There was a very long pause.

“Yes, I do,” the man finally said. He sounded to Jessica, who has the exuberance of youth, “creeped the fuck out.”

“Alright, well—” she began.

“Thank you,” the man said, “goodbye.”

We were pretty sure we had our Kirkland. I was further encouraged in this belief by a photo I had found of the real Kirkland that compared favorably with the very dark (and therefore indeterminate) copy of the photo on the passport he had used in Italy. The two men, or, rather more probably, one man, of the photos had the same shape of head, which was more long than round; the same ears, long also; the same hair, close-cropped or lacking; the same unobtrusively sized nose; the same distance between the eyes; the same crease running from a spot between the eyebrows down the bridge of the nose; and the same crooked smile, which tugged up at the left side. I traveled to the Kirklands’ farm to see for myself.

When I arrived at the front door, Mrs. Kirkland, a slender woman of middle age, motioned through a window that I should walk around to the side of the house, where a large den had been added. Her first words on opening the side door were “How did you find us?” It didn’t seem like the greeting of an innocent.

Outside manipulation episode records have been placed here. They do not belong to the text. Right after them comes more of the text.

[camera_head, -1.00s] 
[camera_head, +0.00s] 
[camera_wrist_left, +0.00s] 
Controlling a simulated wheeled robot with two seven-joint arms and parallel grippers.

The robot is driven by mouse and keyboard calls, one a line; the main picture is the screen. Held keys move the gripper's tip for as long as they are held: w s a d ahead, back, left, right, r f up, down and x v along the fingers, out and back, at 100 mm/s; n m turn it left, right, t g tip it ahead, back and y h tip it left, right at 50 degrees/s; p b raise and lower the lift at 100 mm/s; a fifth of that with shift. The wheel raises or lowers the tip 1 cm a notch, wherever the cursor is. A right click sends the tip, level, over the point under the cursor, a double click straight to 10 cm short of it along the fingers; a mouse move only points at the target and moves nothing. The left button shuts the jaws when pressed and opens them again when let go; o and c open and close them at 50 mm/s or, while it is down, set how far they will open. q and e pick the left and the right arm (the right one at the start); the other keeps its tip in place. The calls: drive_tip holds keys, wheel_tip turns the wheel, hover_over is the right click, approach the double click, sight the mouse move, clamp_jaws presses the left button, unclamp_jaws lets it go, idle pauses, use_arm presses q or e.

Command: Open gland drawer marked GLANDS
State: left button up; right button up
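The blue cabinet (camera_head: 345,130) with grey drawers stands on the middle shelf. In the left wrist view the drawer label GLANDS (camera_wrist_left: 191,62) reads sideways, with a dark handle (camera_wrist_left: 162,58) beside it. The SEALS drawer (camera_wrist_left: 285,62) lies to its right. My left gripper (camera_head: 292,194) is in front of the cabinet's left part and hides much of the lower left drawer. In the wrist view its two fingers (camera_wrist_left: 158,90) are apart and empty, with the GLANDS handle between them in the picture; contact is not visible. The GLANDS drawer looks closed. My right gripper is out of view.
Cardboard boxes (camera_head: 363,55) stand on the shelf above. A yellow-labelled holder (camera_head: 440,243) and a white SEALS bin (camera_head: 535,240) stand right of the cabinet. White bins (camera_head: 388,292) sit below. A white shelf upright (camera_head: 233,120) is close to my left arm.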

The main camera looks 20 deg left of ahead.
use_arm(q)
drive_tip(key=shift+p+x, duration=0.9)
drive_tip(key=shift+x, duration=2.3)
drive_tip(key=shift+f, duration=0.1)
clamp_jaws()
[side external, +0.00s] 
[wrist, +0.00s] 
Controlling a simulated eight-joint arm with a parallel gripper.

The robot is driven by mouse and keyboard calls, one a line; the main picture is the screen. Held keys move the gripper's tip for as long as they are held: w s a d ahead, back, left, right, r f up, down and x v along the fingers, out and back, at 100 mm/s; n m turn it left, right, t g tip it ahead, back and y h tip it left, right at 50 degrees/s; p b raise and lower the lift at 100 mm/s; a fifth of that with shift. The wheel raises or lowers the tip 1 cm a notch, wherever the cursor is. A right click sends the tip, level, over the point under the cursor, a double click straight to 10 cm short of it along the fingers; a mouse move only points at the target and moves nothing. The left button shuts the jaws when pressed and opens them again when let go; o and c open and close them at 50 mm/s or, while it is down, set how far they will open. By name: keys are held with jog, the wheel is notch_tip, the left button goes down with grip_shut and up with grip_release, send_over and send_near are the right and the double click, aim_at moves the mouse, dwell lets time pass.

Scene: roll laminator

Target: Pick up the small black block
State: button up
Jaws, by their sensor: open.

I explained that I was interested in speaking with her husband about some of his law enforcement work, and she asked me to wait and left me in the den. It was homey—every surface draped in shawls, a watercolor in progress in one corner, a blaze in the hearth. Presently Mrs. Kirkland returned with her husband and a more composed countenance. The former was absurdly well preserved. On an earlier attempt that day to find them at home, I had spied a bench press in one of the outbuildings, and it was not hard to imagine Mr. Kirkland using it to ward off his more than sixty years. He was more agile than brawny, however, and he spent half the interview with his legs draped over the side of an armchair.